Dionysos ayinlerinden tragedyaya dönüşen, daha sonra bütün dünyada kullanılan ismiyle tiyatro sanatına dönüşen yapı, insanın kendini anlamlandırması, araştırması ve yorumlaması amacını taşıyan en temel girişimlerden birisidir. Bu sebeple ebedileşmiştir, tiyatronun bugün de dahil her zaman tarihte bir yeri olmasının en temel sebebi, Aristoteles’in de işaret ettiği bir başka araştırma konusudur. “Sahnedeki oyuncuların temsil ettiği “mevcudiyet” halkın yaşam gerçekliğindeki bir “yokluğun” işareti ve maskesidir. Hikayenin sürüklediği, gördükleri yüzünden altüst olmuş izleyici söz konusu olanın bir taklitten, bir öykünmeden ibaret olduğunu, tek kelimeyle “mimetik” olduğunu bilir. Böylece Eski Yunan kültüründe tragedya yeni bir alan açar; olduğu gibi, yani tamamen kurmaca bir insan eseri olarak hissedilen ve anlaşılan imgelem alanını açar”. (Vernant, Naquet 2012:256)

Mimesis özellikle yirmi birinci yüzyıldaki tiyatro ve performans araştırmalarının temel sorunsalını oluşturdu.
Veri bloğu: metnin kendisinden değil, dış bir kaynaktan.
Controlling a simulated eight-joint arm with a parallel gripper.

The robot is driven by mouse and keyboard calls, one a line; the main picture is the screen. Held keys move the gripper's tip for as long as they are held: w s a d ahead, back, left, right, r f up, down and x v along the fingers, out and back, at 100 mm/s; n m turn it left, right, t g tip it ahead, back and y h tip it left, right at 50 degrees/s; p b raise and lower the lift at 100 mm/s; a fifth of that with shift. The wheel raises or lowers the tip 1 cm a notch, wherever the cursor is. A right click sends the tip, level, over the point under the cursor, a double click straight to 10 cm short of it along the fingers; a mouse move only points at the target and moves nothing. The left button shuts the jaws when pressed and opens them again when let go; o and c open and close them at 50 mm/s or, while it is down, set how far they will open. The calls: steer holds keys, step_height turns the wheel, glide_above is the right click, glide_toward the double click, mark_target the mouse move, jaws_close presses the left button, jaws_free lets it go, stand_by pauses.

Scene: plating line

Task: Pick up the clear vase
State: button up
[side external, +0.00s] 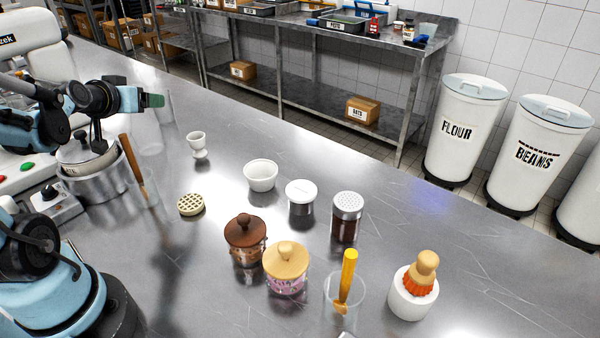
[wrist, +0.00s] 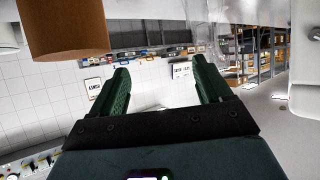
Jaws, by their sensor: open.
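A clear, empty glass vessel (side external: 166,108), which looks like the clear vase, stands upright on the steel counter just beyond my gripper (side external: 153,101). Its outline is faint and partly hidden by the gripper. In the wrist view a clear glass shape (wrist: 203,32) shows at the top, right of centre; I cannot tell for sure that it is the same one. My gripper's green fingers (wrist: 162,84) are apart with nothing between them. Two other clear glasses hold tools: one has a brown wooden handle (side external: 131,160), one a yellow-handled tool (side external: 348,270).
A steel pot (side external: 98,185) stands left of the wooden-handled glass. A white egg cup (side external: 198,143), white bowl (side external: 261,176), lidded jars (side external: 245,240), shaker (side external: 346,215) and brush in a white pot (side external: 412,300) stand to the right. A brown cylinder (wrist: 62,28) looms upper left in the wrist view.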

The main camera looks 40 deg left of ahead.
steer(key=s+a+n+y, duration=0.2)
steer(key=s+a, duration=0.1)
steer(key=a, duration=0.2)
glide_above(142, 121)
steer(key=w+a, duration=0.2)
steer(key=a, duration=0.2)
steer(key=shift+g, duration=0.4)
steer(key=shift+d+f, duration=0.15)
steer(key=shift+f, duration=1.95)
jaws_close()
Bu tez, mimetik etkinin seyirciler üzerindeki etkisini kabul etmekle beraber, Dionysos ayinlerindeki katılımcılığa geri dönüşün nasıl olacağıyla ilgilenmektedir. Bu sebeple seyirciyi yeniden tiyatronun öznesi haline getirmenin yollarını bulmayı amaçlayan tiyatro kuramlarını ve pratiklerini takip etmektedir. Augusto Boal’in seyirciyi yeniden tiyatronun öznesi haline dönüştürmek için yaptığı araştırmaları ve geliştirdiği kuramı irdelemeden önce, yirminci yüzyılda Boal'den önce bu meseleyi merkezine alan en önemli basamağı, Bertolt Brecht’in tiyatro anlayışını ve seyircide yaratmak istediği etkiyi analiz etmek gerekir.

(32)

3.1 Epik Tiyatro’nun Katharsis’e Tepkisi ve Seyirci

Yirminci yüzyılın en önemli sanatçılarından biri olan Bertolt Brecht, kendisinden önce gelişen bütün tiyatro türlerine, döneminde ki mevcut tiyatro algısına, en önemlisi döneminde ki politik gelişmelere karşı çıkmıştı. Marksizm’in tiyatro sanatına uyarlanması ve Marksist bir tiyatro kuramının oluşturulabileceğini düşünüyordu. Bu anlamda sürekli düşünsel ve pratik eylemlerin içinde kendini var ediyordu. Bir yandan oyun yazıp, yönetirken bir yandan tiyatro teorisi oluşturmaya çalışıyordu. Tiyatro teorisini oluştururken, sanatsal araçların geliştirilmesine büyük önem veriyordu. Bu anlamda artık salonlarda temsil imkanı bulan konvansiyonel tiyatroların hepsine karşı çıkıyor, halk tiyatrosu kavramını oluşturmaya çalışıyordu.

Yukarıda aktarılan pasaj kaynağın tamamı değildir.